#### Short exercise
From the very first line of the data to the line containing "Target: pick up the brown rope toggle", retype everything exactly, leaving the pictures behind.

#### Provided records
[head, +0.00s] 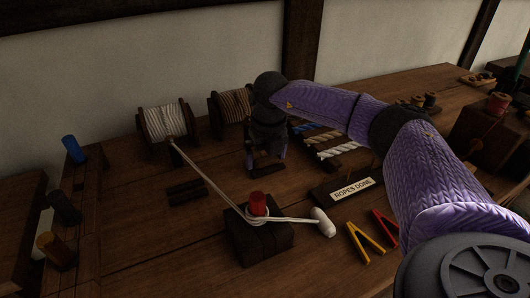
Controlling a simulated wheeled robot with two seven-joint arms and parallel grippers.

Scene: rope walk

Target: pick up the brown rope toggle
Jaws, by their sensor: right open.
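A brown, upright cylinder (55,250), which looks like the brown rope toggle, stands at the far left of the head view, near the front. My right gripper (266,162) points down over the back middle of the table, in front of the spools. Its jaws are open, and I see nothing held between them. It is far to the right of the brown toggle and apart from it. My left gripper is not in view.
A blue cylinder (73,149) and a black one (63,207) stand behind the brown one. A dark block (262,242) bears a red peg (258,204) with white rope around it.

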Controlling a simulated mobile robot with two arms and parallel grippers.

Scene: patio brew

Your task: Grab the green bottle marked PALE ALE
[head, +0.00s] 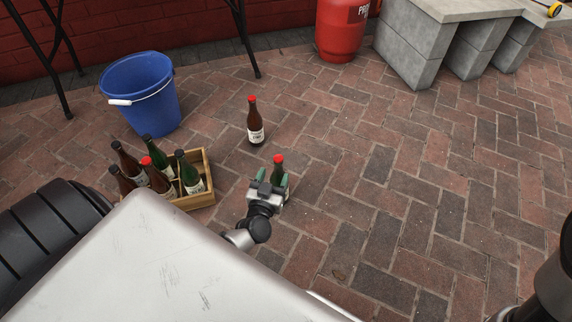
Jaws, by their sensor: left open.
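A green bottle with a red cap (278,170) stands upright on the brick paving in the head view. My left gripper (272,179) is open, with its fingers around or just in front of this bottle; I cannot tell whether they touch it. The gripper hides much of the bottle, and its label cannot be read. Other green bottles (187,173) stand in a wooden crate to the left, with labels too small to read surely. My right gripper is out of view.
A brown bottle with a red cap (255,123) stands just behind. The wooden crate (197,200) holds several brown and green bottles. A blue bucket (145,95), red gas cylinder (340,30) and grey block bench (415,45) stand farther back. Paving to the right is clear.

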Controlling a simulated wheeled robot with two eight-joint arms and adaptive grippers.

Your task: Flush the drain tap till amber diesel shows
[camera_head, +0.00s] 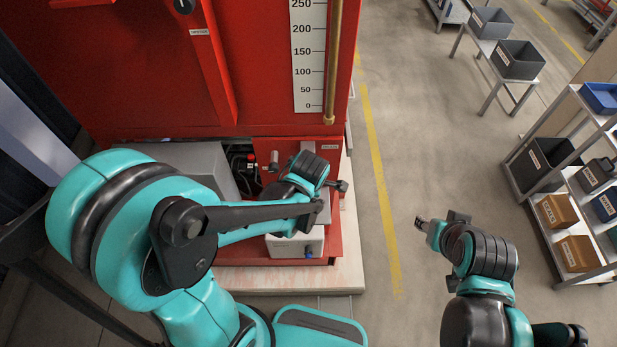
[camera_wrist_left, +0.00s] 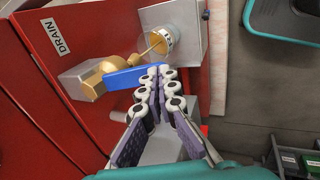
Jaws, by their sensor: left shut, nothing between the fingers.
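In the left wrist view the brass drain tap (camera_wrist_left: 113,68) with a blue lever (camera_wrist_left: 136,77) stands out from the red panel beside the DRAIN label (camera_wrist_left: 61,37). A thin yellowish stream shows at a clear jar (camera_wrist_left: 159,40) with a marked scale, beyond the tap. My left gripper (camera_wrist_left: 160,73) is shut and empty, its fingertips close to the lever's end; whether they touch is unclear. In the head view my left wrist hides the tap. My right gripper (camera_head: 425,223) hangs over open floor, too small to read its fingers.
The red pump housing (camera_head: 130,85) carries a white scale (camera_head: 308,60) and a brass pipe (camera_head: 335,60). A grey box (camera_head: 180,160) stands low beside my left arm. A shelf of bins (camera_head: 568,215) is at right. The floor by the yellow line (camera_head: 380,190) is clear.

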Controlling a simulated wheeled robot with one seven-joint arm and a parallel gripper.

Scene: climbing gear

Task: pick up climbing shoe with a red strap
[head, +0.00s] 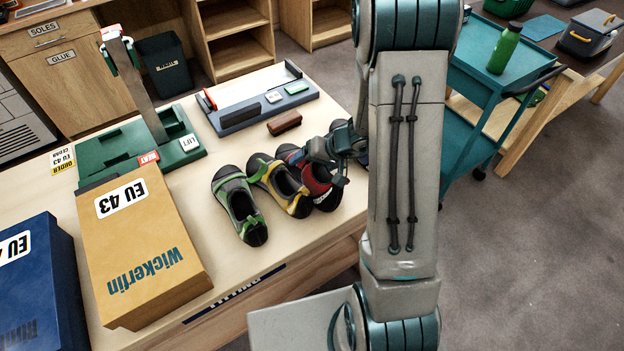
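Climbing shoes stand in a row on the pale bench top (200,205). The shoe with red (321,193) is dark with red on its side and heel. It is right of a yellow and grey shoe (281,184) and a green and grey shoe (239,203). My gripper (325,172) is at the red shoe, over its upper part and partly covering it. Whether the fingers touch the shoe or are closed on it is not clear. Part of another dark shoe shows behind my gripper, mostly hidden by my arm.
A brown brush-like block (284,123) and a grey measuring tray (262,101) lie behind the shoes. A green foot-measuring device (140,150), a tan shoe box (143,245) and a blue box (38,290) fill the left. A teal cart (487,85) stands right, beyond open floor.

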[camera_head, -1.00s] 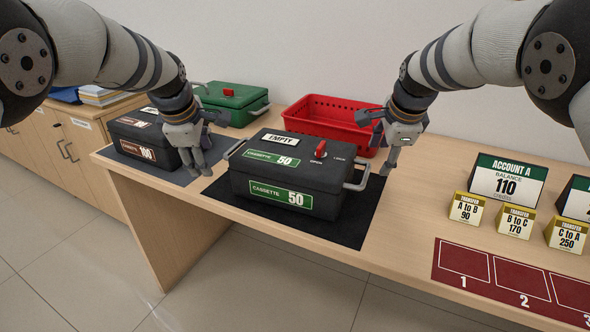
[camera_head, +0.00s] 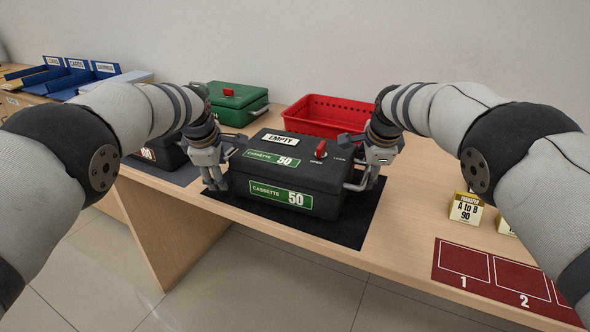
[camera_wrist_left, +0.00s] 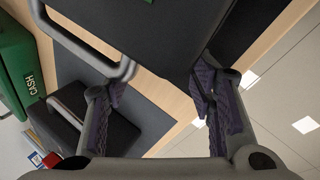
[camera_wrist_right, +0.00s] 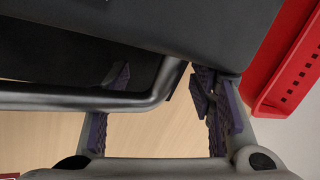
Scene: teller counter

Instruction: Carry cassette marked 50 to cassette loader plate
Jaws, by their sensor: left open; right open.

#### Solution
[head, +0.00s] 
Controlling a simulated wheeled robot with two seven-joint arms and parallel grippers.

Scene: rope walk

Target: pick up the brown rope toggle

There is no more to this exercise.